Sunday, September 24, 2006

Open Up That Golden Gate...


So next month I'm being sent to San Francisco on a business trip. I'm very excited, because I've always wanted to go there. It's consistently the one city besides New York that people have always told me they felt I "belong in." So I have high hopes to really like it.

As I've never been there before, though, I was hoping for some advice from any of you who have visited or lived there.

What advice do I want? Well, when I visit other cities where I have friends, I always tell them not to take me to any tourist attractions, but instead to take me to all the out of the way, eclectic, comfortable, amusing, etc. spots they love the most--the places they go to relax, play, and remind themselves that life is good. You always end up with a much cooler vacation that way, and you get a "local's eye-view" of the city.

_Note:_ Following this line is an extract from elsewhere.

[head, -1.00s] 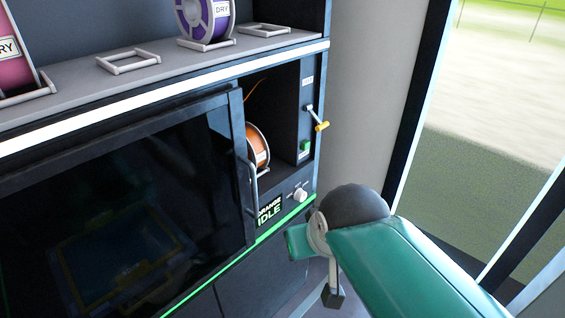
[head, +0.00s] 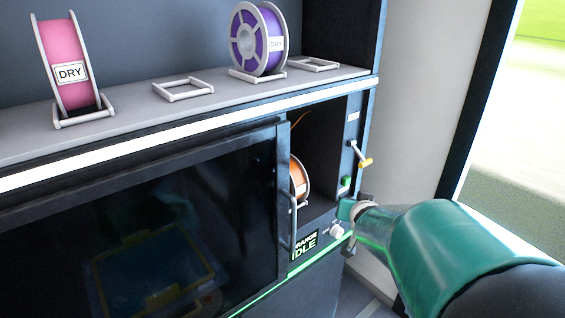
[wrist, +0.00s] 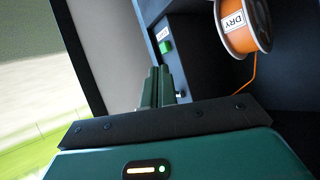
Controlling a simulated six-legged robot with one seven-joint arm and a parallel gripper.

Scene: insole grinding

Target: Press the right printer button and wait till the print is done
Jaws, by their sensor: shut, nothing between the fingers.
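The printer (head: 170,220) has a dark glass door and a small display (head: 304,247) reading "ORANGE IDLE". A green button (head: 346,183) sits on the right panel of its spool bay, below a yellow-tipped lever (head: 361,156). The green button also shows in the wrist view (wrist: 166,47), just beyond my fingertips. A white knob (head: 336,230) is beside the display. An orange spool (head: 299,180) stands in the bay, and the wrist view shows its "DRY" label (wrist: 236,22). My gripper (wrist: 160,72) is shut and empty, pointing at the panel a little short of the green button.
A pink spool (head: 70,70) and a purple spool (head: 258,40) stand in holders on the shelf above. Two empty holders (head: 183,88) are there too. A pale wall and window (head: 520,130) lie to the right. The door handle (head: 293,222) sticks out.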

One other thing to note: I'm the only one going on the trip and I have no friends who live in the city, so unless anyone in this training I'm attending is really cool and wants to hang out, I'm going to be all on my lonesome the whole time. So I'm looking for places that are single-person friendly and also at least reasonably safe for a woman traveling alone.

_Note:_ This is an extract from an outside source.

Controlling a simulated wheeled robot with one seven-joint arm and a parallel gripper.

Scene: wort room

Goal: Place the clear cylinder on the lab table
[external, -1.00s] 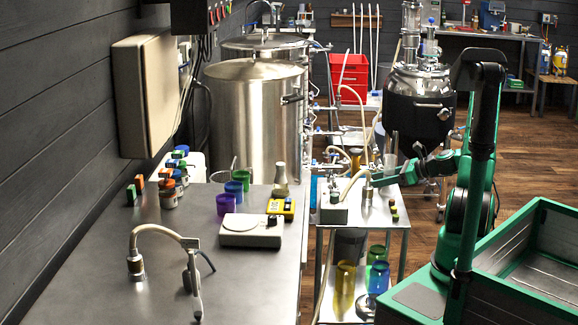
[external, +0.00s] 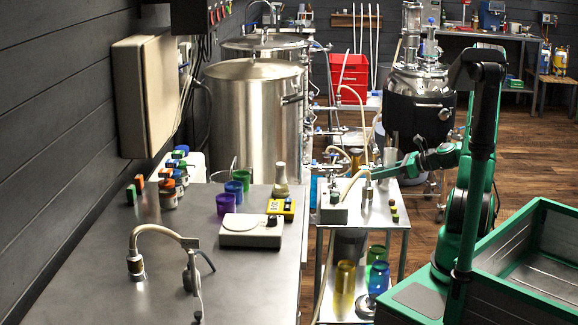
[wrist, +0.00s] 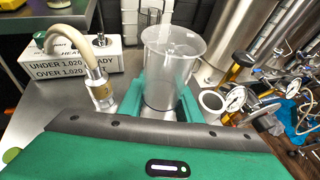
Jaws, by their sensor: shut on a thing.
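The clear cylinder (wrist: 172,65) is an open-topped transparent vessel, upright between the two green fingers of my gripper (wrist: 160,100) in the wrist view. My gripper is shut on it. In the external view, my gripper (external: 374,173) is over the far part of the metal cart, and the cylinder (external: 390,156) shows small there. Whether its base touches the cart top is hidden. The lab table (external: 110,285), a broad grey top, is at the left, apart from my gripper.
The cart (external: 372,217) holds a grey box with a hose (external: 333,213) and small bottles. On the lab table are a white scale (external: 251,230), a yellow device (external: 281,208), coloured cups (external: 233,187), a flask (external: 281,180) and a curved tap (external: 136,262). Its front middle is largely clear.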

So--any suggestions along those lines for me? I'm open to anything.

Oh, and also, the city I'm living in is really low on the cool indie/hipster scale, so if there are some neighborhoods that are better known for that in which I could do some good clothes and shoe shopping, that would rock, too.

Thanks if you can help!

Here are a few other details to help with suggestions:
  • I've got 2-3 weeknights and one entire Saturday free to experience the city.
  • I'm not wealthy, but not so impoverished that everything I'd have to do would have to be under $10 or something. I could probably afford one or two extravagances.
  • I don't mind going to some tourist spots if they're interesting, or help me to get a "big picture" view of they city overall, but I'm also just as happy hanging out in cool spots and observing life around me.
  • I'm not big on sporting events, but otherwise anything artsy, cool, friendly, culinarily (?) exciting, music/entertainment related, beautiful, unusual, or quirky usually pleases me immensely. Places where locals are actually friendly enough to talk to you a little is nice, so you can learn some stuff about the city.
  • I'm staying close in to Chinatown and the theatre district.

5 Comments:

Anonymous Pinverarity said...

Hi -

I live in SF and would be more than happy to assist with some suggestions.

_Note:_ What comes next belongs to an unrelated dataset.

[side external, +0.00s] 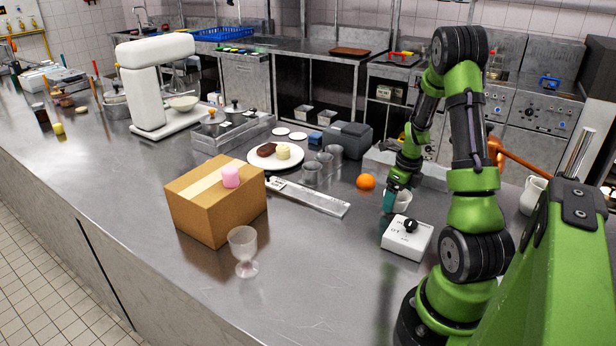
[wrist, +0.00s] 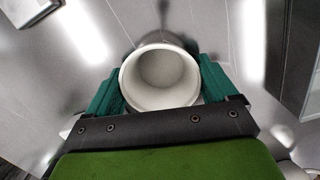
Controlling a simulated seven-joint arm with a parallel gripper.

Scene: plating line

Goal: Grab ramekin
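The ramekin (side external: 402,203) is a small white round cup on the steel counter in the side view, partly hidden by my gripper (side external: 391,196). In the wrist view the ramekin (wrist: 162,78) is upright with its open mouth facing the camera, and it looks empty. The teal fingers of my gripper (wrist: 160,85) stand on its left and right sides, apart from each other. They lie right at the rim's edges. Whether both fingers press on the wall cannot be told.
A white box with a black knob (side external: 407,238) stands in front of the ramekin. An orange (side external: 366,182) lies to its left. A white jug (side external: 533,195) stands to the right. A cardboard box (side external: 217,205) and a glass goblet (side external: 243,250) are further left.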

With a blog named Sexeteria, a trip to Good Vibrations would seem to be de rigeur (2 stores in SF).
http://www.goodvibes.com/Content.aspx?id=626

Depending on how adventurous you're feeling, Stormy Leather and Mr./Madame S are also wonderful(sorry, today was Folsom St. Fair day and leather was in the air). These are located "South of Market", though, not really in hip neighborhoods per se, so going to either would be more about shopping.

There are a plethora of extraordinary restaurants, so any hints about your favorite cuisines or stuff you'd like to try? Are you coming from the East Coast, Mid-West, South? I ask because it would help gauge what you might not get a chance to encounter all that often. Try www.yelp.com for SF restaurant reviews by patrons. The SF Chronicle's on-line site is http://www.sfgate.com/ and they have reviews as well, of course.

Um...what do you consider "hip"? Like Melrose in LA? SoHo? Are museums hip, or divey bars? I ask this one because there are many values of "hip" in this small city of ours.

For instance, the slightly grimy Mission District (great food, esp. burritos, which are very cheap and very good and very much a hipster San Francisco staple - see the list at: http://www.burritophile.com/directory.php?state=CA&city=San+Francisco)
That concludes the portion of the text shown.